以前、保健指導をより効果的にするための「行動経済学」の活用方法をご紹介しました。
従来の経済学は、人は“合理的”に行動するということを前提としていますが、行動経済学は、人は“実際”にどのように行動するかを実験により検証することからはじまります。
人が常に合理的に行動していれば、現在以上の生産性向上の選択肢をあげることは難しいでしょう。
皆が合理的に働くことができていれば、働き方改革なるものも必要ありません。
報酬(=簡単にお金と考えます)が絡む事象において、人はどのような行動をすることが現実的なのか、人の行動から心理を探り、経済活動を解いていくのが行動経済学です。
経済学が得意だった人にも、経済はちょっと苦手という人にも、行動経済学はとても身近で応用しやすい学問といえます。
ダン・アリエリーというアメリカの行動経済学の研究者が行ったいくつかの実験には、人のやる気やモチベーションを引き出すヒントが隠されています。
[実験1]
参加者を2グループに分け、レゴ社のブロックを使用したフィギュアを組み立ててもらいます。
レゴ1体を作成するにつき報酬が支払われますが、組み立てた数が増えるごとに、一体あたりの単価は減少していきます。
その結果、いくらの報酬までレゴを組み立てるか、を調査するというものです。
この手順を2つのグループで、以下のような異なる状況下で行います。
グループ1:完成させたレゴは、完成後しばらく机の下に置かれた後に解体する
グループ2:組み立てたレゴは完成したそばから次々に壊していく
[実験1 結果]
グループ1は平均11個のレゴを、グループ2は平均7個のレゴを完成させました。
[実験2]
複数の参加者に、ランダムに文字が印刷されている紙を配り、同じ文字が書かれたペアを見つけ、報告することで報酬をもらえます。
実験1と同様、ペアを見つけた回数を重ねるごとに報酬額は減っていきます。
この手順で3つの状況下に分けました。
グループ1:ペアを見つけたら、紙に自分の名前を記入し提出。回収する者はその紙を確認してから報酬を渡す
グループ2:ペアを見つけたら、紙には自分の名前は記入せず提出し報酬をもらう
グループ3:ペアを見つけ提出するとシュレッダーにかけられ、報酬をもらう
[実験2 結果]
グループ1が最も少ない報酬額まで行動を継続し、その次がグループ2、この行動をすぐにやめたのはグループ3でした。
グループ1と3では、報酬額が2倍程度も異なったということです。
行動経済学から見えてくるモチベーションの源
上記2つの実験は、成果を認知すること、されることが報酬以上の行動を継続するきっかけになることを示唆しています。

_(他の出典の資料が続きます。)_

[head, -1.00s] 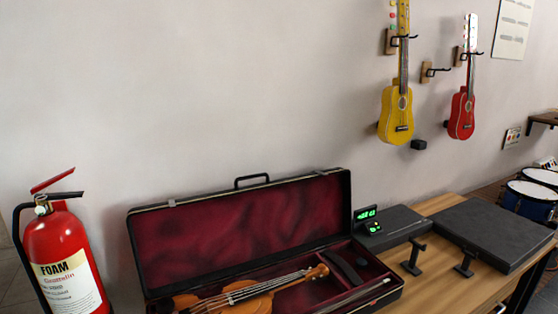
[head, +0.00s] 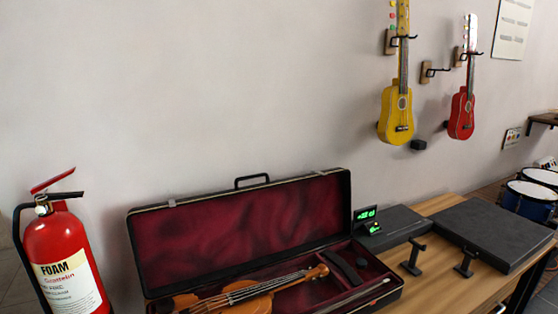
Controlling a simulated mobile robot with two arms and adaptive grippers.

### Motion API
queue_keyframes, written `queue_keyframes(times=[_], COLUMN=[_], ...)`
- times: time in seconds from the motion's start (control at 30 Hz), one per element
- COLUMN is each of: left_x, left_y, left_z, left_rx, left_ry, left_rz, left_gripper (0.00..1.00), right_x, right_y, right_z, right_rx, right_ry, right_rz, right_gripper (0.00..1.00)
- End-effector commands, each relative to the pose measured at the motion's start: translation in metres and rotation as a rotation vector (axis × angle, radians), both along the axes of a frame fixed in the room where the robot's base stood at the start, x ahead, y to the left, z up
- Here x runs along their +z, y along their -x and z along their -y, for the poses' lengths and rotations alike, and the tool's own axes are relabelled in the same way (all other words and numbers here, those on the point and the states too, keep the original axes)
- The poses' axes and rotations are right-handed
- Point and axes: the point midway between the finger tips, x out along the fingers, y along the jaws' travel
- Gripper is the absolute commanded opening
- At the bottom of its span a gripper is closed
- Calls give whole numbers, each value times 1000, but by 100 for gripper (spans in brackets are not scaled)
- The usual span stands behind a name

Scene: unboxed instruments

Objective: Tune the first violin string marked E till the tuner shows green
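The violin (head: 240,295) lies in the open black case with dark red lining (head: 240,236), its neck and scroll pointing right. Its lower body is cut off by the bottom edge of the picture. The string marks are too small to read. The tuner (head: 366,220) stands at the right rear corner of the case, with a small dark screen and lit green signs; I cannot read what they say. Neither of my grippers is in view.
A wooden table (head: 440,282) carries the case, dark flat boxes (head: 495,234) and two small black stands (head: 413,257). A red fire extinguisher (head: 66,257) stands at left. Yellow (head: 396,115) and red (head: 461,115) ukuleles hang on the wall. Drums (head: 530,200) stand at right.

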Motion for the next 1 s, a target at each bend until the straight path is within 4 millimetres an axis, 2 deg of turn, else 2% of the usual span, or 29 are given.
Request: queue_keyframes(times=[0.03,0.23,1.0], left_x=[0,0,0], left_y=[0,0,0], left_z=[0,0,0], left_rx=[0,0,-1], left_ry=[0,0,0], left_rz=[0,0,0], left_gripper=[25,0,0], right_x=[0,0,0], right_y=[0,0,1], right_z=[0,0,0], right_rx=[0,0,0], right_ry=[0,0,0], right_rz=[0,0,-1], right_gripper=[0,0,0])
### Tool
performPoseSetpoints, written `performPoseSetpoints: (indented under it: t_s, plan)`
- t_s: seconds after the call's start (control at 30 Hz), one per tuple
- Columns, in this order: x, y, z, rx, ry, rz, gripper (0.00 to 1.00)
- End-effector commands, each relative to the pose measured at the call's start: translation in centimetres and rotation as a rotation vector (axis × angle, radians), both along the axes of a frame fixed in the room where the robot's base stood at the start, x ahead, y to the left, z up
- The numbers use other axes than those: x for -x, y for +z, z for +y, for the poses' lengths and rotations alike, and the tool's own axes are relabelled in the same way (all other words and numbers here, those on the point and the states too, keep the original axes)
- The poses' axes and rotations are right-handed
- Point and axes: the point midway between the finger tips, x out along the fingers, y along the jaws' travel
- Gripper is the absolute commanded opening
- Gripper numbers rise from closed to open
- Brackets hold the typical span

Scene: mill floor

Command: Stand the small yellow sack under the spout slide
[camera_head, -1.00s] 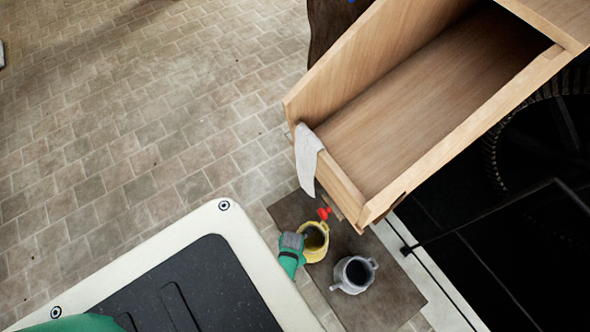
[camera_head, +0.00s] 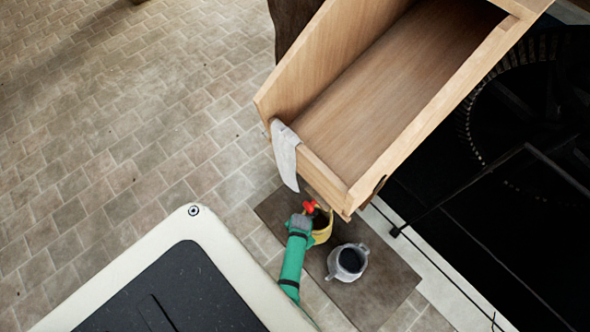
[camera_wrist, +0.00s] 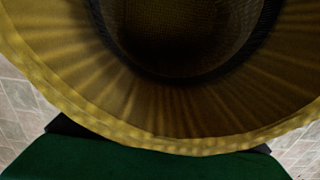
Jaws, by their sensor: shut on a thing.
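The small yellow sack (camera_head: 323,234) is open-mouthed and looks upright over the dark mat, close below the lower end of the wooden spout slide (camera_head: 390,85). The slide's lip and a red piece (camera_head: 309,207) hide part of its mouth from above. My green gripper (camera_head: 300,223) is shut on the sack's left side. In the wrist view the sack's wide mouth (camera_wrist: 160,120) fills most of the picture, its inside dark, above the green gripper body. Whether the sack's bottom touches the mat cannot be told.
A grey sack (camera_head: 348,262) stands open on the dark mat (camera_head: 385,290), just right of the yellow one. A pale cloth (camera_head: 285,155) hangs over the slide's left edge. Dark machinery with a thin bar (camera_head: 465,190) lies to the right. Paved floor (camera_head: 110,160) is clear at left.

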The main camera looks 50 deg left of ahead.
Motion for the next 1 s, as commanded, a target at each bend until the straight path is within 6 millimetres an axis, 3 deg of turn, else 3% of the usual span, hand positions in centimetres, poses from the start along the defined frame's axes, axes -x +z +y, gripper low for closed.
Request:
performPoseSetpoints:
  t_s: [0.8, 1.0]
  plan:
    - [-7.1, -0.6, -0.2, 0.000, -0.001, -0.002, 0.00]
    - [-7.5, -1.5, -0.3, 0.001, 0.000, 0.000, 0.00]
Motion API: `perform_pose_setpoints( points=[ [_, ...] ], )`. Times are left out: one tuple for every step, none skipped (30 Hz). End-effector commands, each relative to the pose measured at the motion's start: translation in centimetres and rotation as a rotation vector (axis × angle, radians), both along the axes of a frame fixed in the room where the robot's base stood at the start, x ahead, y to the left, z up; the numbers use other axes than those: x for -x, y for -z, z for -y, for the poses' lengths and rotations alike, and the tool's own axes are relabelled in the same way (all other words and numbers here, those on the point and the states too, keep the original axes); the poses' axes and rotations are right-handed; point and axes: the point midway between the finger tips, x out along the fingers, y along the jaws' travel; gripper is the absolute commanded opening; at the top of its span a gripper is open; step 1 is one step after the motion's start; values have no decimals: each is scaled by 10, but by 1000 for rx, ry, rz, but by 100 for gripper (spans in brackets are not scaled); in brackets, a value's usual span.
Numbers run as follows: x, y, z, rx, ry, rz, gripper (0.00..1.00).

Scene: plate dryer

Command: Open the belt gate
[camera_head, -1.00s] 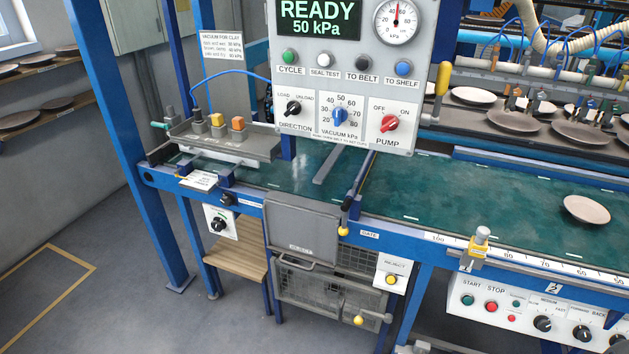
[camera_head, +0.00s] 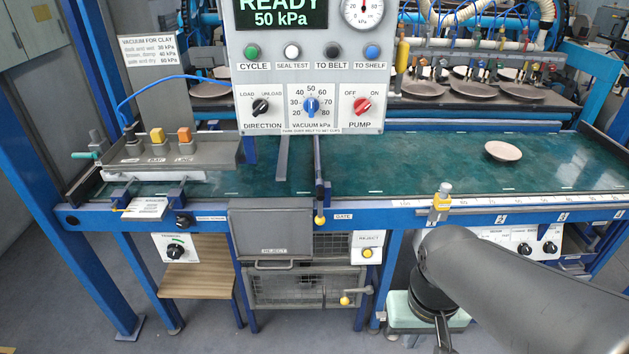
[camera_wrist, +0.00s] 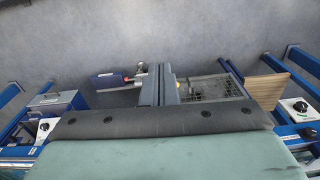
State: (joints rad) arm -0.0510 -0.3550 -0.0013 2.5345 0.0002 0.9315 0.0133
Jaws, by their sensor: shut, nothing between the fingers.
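The belt gate is a narrow dark bar (camera_head: 317,160) across the green belt, beside the GATE label (camera_head: 343,216). Its lever ends in a yellow knob (camera_head: 320,220) that hangs at the belt's front rail. My gripper is low in front of the machine, to the right of the gate and apart from the knob. In the head view my arm and wrist largely hide it. In the wrist view my gripper (camera_wrist: 159,70) has its fingers together and empty, pointing down toward the floor and a wire crate (camera_wrist: 212,88).
A control panel (camera_head: 310,70) hangs above the belt. A round plate (camera_head: 503,151) lies on the belt (camera_head: 430,165) at right. A yellow-based stop (camera_head: 441,203) stands on the scaled front rail.

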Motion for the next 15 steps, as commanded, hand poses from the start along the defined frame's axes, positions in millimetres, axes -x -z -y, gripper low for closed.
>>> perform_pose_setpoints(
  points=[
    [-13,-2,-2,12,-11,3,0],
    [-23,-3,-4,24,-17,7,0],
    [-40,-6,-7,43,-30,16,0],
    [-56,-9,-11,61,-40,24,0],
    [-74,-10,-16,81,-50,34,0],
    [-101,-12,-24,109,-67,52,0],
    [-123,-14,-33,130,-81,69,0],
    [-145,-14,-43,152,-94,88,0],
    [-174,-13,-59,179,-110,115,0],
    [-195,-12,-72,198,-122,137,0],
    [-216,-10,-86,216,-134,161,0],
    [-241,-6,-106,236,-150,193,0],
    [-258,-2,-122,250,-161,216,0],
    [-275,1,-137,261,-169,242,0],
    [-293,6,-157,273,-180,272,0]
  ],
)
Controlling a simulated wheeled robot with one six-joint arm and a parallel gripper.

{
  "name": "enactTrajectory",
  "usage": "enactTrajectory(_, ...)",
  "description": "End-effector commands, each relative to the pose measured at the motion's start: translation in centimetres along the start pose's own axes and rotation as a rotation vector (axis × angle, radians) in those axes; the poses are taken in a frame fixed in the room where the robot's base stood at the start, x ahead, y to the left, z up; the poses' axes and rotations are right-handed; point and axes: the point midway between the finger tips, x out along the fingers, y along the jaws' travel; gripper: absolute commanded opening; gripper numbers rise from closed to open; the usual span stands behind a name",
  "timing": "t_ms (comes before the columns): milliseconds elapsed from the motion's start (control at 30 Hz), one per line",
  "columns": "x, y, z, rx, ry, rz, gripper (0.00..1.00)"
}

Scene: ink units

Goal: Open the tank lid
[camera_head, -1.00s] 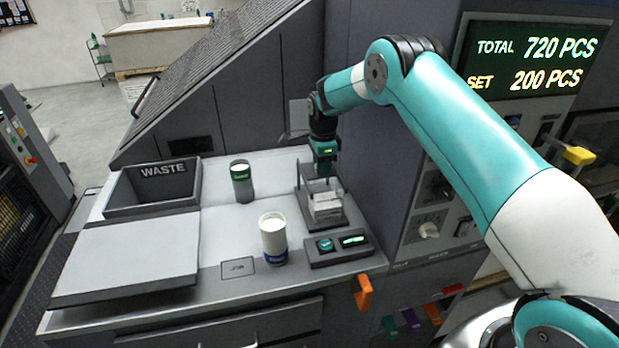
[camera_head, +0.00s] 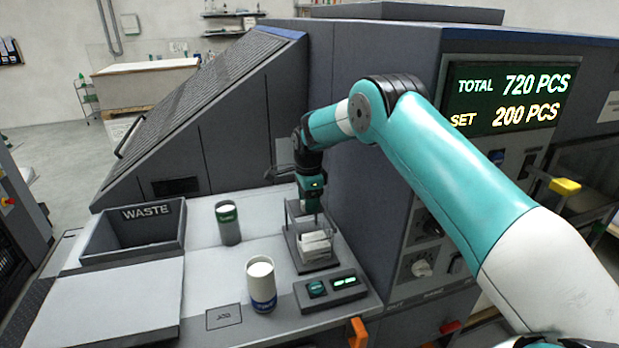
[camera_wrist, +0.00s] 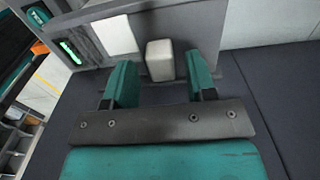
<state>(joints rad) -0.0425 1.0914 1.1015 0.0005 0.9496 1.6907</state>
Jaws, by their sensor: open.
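No part is labelled as a tank lid. A flat grey panel (camera_head: 125,300) lies closed-looking at the front left of the counter, in front of the waste bin; I cannot tell whether it is the lid. My gripper (camera_head: 312,208) points down over a small dark holder (camera_head: 300,262) with a white stack (camera_head: 316,245), far to the right of the panel. In the wrist view my gripper (camera_wrist: 162,82) has its two teal fingers apart. A pale block (camera_wrist: 160,60) shows between or just beyond the fingertips; contact cannot be told.
The open bin marked WASTE (camera_head: 135,238) is at the left. A green-labelled can (camera_head: 229,225) and a blue-labelled can (camera_head: 261,285) stand on the counter. A control box (camera_head: 330,290) is in front of the holder. The machine wall (camera_head: 350,170) rises behind my gripper.

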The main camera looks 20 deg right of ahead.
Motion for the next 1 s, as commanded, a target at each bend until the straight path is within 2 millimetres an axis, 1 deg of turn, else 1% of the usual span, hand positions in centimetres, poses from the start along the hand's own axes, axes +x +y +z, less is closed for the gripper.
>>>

4月から新社会人になった人や新しい部署に異動になった人で、まだ仕事に慣れない人もいるかもしれません。
そのような方は、自分で自分を認めることから始めてはいかがでしょうか。
最初はわからないことが多くて頻繁にメモを取っていた人も、最近はメモを見ることも減ったと、自分の変化に気づくことがあるかもしれません。
自分の成長を自分で振り返ることは大切です。
メンターや管理職は、個々のメンバーが最大限力を発揮できる環境を作り出しているかどうかを含め、コミュニケーションを大切にしたいものです。
行動経済学について理解を深めることは、働くうえにおいても、生活するうえにおいてもメリットが多いと思います。
行動経済学を通じて人の心理状態を理解することは、生産性向上のカギとなるでしょう。